### Aim of the exercise
In the listing that follows, locate the line containing "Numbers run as" and the line containing "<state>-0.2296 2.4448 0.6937". Retype exactly those two lines and every line between them, and nothing more.

## start Material

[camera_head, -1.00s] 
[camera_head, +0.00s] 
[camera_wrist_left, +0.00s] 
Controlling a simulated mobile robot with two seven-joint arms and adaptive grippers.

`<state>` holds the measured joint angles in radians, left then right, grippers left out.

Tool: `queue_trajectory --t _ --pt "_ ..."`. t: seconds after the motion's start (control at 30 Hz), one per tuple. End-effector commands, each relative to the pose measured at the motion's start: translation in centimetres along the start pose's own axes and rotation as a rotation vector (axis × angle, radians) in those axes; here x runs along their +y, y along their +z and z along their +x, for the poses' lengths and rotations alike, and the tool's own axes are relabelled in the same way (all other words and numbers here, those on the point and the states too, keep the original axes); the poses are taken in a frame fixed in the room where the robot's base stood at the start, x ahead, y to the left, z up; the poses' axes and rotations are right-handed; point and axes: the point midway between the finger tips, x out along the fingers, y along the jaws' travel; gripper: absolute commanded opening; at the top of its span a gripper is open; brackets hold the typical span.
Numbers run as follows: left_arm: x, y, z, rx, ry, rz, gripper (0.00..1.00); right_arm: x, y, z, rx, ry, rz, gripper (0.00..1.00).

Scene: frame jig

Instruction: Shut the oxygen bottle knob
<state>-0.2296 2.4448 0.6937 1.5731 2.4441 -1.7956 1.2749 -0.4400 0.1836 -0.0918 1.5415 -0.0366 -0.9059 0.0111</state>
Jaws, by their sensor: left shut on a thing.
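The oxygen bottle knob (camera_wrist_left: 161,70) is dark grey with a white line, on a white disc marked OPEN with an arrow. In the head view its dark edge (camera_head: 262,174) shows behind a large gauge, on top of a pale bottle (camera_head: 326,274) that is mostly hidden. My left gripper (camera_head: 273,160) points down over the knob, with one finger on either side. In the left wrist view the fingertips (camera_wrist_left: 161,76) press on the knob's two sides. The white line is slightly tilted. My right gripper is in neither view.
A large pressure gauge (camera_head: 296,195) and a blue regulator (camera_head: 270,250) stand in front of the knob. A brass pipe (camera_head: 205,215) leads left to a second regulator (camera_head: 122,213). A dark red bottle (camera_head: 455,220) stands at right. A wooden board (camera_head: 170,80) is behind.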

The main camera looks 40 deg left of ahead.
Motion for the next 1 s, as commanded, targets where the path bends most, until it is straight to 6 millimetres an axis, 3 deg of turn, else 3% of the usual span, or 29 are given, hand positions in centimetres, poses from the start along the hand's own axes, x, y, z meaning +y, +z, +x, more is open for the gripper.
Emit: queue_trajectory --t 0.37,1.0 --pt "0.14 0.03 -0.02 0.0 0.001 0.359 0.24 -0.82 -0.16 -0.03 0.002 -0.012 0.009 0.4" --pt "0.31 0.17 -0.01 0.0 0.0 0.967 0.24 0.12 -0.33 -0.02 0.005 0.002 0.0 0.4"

## end Material

### Complete response
Numbers run as follows: left_arm: x, y, z, rx, ry, rz, gripper (0.00..1.00); right_arm: x, y, z, rx, ry, rz, gripper (0.00..1.00).

Scene: frame jig

Instruction: Shut the oxygen bottle knob
<state>-0.2296 2.4448 0.6937 1.5731 2.4441 -1.7956 1.2749 -0.4400 0.1836 -0.0918 1.5415 -0.0366 -0.9059 0.0111</state>

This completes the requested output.